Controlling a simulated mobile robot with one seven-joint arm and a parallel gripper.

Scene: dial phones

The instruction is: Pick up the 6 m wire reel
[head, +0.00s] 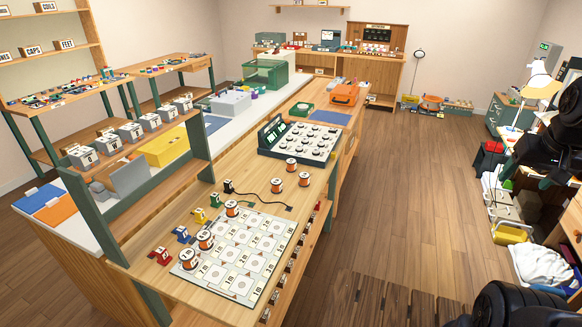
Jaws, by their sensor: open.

....................

◆ **TASK TO CARRY OUT**
Restate the data above exactly, stripping out each image.

◆ **WRITTEN ANSWER**
Controlling a simulated mobile robot with one seven-joint arm and a parallel gripper.

Scene: dial phones

The instruction is: Pick up the 6 m wire reel
[head, +0.00s] 
Jaws, by their sensor: open.

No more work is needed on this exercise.